September 11, 2016 at 2:12 pm

The Kent State shootings happened while my mother was attending nearby Oberlin College. Oberlin’s response was to engage the entire student body in a performance of Mozart‘s Requiem in Washington DC.

I was in college when 9/11 happened. Remembering my mother’s story, a handful of students and I organized a performance of the same piece. We managed to engage so many students that our school was forced to shut down for the day, and some of our esteemed faculty even donated their voices to the cause.
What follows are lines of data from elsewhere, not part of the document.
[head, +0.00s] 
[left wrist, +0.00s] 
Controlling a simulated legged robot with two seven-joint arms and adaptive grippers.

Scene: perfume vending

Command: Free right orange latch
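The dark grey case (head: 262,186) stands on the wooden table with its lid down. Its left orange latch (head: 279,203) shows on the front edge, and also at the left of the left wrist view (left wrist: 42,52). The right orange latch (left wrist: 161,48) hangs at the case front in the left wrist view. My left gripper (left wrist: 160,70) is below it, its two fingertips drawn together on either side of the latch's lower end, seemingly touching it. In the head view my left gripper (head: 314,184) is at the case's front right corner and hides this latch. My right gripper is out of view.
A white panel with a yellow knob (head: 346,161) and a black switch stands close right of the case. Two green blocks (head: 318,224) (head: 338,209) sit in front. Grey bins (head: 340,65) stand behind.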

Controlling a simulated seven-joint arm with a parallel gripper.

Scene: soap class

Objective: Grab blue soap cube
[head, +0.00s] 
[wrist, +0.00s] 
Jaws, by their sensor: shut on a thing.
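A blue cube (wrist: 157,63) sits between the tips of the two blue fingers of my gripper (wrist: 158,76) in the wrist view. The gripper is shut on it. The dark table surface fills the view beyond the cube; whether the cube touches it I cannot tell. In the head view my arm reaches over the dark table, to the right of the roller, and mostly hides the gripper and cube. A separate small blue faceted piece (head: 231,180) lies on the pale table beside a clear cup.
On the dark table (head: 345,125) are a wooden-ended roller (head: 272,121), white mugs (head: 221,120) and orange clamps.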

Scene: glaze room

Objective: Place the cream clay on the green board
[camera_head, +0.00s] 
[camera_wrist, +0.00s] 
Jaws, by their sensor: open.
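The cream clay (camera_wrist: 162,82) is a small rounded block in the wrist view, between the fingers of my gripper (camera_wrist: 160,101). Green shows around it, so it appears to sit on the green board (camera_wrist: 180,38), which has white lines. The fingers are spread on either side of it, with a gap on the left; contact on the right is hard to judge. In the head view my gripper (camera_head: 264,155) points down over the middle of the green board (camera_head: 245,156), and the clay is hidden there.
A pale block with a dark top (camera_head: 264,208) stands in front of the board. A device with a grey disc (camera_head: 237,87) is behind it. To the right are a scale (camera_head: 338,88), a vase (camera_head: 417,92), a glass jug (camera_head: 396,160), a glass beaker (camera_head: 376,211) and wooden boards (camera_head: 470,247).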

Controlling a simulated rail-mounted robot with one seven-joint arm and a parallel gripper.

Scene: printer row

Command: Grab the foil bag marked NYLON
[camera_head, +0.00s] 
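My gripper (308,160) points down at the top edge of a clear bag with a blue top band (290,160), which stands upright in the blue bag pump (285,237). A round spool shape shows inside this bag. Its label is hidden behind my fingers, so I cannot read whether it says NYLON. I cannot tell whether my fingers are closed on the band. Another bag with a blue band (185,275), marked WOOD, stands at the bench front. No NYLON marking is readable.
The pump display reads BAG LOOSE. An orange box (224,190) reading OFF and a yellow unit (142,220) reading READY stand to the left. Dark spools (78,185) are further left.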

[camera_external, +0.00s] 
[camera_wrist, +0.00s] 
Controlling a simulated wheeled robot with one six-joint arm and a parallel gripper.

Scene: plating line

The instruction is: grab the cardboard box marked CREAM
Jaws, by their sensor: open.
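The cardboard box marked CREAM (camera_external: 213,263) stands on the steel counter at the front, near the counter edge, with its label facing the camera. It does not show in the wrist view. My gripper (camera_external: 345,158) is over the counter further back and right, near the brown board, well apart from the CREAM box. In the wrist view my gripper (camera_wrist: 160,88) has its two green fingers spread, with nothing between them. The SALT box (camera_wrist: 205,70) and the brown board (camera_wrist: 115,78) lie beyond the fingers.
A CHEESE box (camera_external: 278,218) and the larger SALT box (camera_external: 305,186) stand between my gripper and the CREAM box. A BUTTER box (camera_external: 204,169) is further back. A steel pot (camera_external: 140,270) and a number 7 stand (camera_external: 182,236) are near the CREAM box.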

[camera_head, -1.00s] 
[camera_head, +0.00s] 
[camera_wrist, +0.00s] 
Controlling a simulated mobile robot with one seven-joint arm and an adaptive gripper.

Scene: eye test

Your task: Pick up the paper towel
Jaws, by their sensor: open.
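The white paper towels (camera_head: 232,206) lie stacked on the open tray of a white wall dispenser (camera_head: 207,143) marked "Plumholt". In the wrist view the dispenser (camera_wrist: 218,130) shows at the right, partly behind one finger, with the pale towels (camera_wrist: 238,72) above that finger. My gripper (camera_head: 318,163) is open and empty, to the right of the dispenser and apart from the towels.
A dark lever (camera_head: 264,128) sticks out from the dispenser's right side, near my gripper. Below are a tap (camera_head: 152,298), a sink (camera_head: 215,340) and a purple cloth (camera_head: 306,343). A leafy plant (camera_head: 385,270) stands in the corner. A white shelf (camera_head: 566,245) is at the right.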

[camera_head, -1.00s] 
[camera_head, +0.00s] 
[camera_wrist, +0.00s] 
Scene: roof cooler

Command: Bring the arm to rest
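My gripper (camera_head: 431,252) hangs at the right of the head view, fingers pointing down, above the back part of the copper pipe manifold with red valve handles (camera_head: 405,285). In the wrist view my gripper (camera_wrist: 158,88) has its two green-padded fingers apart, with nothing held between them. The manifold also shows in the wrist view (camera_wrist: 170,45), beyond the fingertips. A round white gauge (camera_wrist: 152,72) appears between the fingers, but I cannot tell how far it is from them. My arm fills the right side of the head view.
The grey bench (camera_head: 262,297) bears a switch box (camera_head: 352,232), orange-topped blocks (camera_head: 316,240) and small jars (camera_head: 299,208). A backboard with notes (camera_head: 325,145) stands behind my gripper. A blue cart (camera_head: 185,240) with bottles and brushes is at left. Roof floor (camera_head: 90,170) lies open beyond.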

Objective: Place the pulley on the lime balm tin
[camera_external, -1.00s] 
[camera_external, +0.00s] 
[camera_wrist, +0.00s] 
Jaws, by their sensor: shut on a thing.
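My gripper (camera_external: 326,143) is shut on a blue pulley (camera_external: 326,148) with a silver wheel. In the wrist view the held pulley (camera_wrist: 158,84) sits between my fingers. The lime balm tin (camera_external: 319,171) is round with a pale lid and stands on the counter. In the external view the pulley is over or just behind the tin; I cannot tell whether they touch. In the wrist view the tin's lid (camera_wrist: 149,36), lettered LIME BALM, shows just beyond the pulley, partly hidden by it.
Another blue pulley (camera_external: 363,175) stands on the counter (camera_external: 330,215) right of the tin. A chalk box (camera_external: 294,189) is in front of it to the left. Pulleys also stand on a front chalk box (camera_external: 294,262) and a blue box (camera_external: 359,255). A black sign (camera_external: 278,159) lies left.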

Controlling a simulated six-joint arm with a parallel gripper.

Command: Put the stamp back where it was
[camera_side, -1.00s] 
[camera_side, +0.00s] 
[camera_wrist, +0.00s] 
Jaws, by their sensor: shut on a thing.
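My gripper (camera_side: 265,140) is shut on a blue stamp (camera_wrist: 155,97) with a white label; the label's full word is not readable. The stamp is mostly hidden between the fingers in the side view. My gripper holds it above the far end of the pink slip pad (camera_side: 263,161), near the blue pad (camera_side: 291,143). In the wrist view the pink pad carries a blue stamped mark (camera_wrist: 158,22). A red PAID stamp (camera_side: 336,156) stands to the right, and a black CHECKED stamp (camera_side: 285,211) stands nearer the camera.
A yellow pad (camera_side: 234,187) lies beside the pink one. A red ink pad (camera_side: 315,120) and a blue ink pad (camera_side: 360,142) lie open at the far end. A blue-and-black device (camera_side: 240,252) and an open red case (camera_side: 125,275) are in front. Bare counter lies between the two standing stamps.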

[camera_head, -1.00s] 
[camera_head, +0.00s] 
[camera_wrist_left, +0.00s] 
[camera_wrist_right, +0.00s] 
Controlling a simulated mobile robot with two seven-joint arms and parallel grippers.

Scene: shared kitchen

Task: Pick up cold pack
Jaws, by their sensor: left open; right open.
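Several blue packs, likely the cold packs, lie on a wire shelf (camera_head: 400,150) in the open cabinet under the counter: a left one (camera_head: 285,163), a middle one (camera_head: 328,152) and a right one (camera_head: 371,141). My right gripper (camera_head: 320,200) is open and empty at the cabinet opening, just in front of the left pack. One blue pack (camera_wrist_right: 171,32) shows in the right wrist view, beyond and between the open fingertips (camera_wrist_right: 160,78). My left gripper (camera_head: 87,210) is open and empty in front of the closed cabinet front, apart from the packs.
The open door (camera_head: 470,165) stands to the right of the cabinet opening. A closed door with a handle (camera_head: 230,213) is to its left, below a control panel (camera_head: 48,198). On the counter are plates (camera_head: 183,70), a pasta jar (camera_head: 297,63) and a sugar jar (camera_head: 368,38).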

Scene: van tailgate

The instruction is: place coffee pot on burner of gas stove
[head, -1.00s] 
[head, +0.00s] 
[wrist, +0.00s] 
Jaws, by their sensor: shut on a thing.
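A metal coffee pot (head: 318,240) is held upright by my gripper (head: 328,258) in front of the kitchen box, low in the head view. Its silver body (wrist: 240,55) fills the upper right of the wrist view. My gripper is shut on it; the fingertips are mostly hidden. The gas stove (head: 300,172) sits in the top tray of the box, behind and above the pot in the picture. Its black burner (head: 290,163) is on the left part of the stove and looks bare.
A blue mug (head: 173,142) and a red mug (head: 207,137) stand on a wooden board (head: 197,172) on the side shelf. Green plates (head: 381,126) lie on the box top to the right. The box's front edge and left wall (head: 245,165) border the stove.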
Requiems have long been a regular part of church music. It’s not until Mozart, though, that they became a dramatic personal statement. After him, Berlioz, Brahms, Faure, Verdi, and Durufle wrote their own, and more or less solidified the concert Requiem as a standard form of composition. Still, when you talk about great Requiems, Mozart’s is the one by which all others are judged. And why not? It’s one of the most stunning things ever written. And it helps us express the many complex emotions that come with a tragedy like the one that happened in the US fifteen years ago.

There are two big myths surrounding this piece (and contributing to its popularity) – both were started by Mozart’s widow. First myth: a mysterious stranger (or a rival composer) commissioned the work. Second myth: Mozart believed he was writing his own funeral music. But they make for smashing good stories, anyway.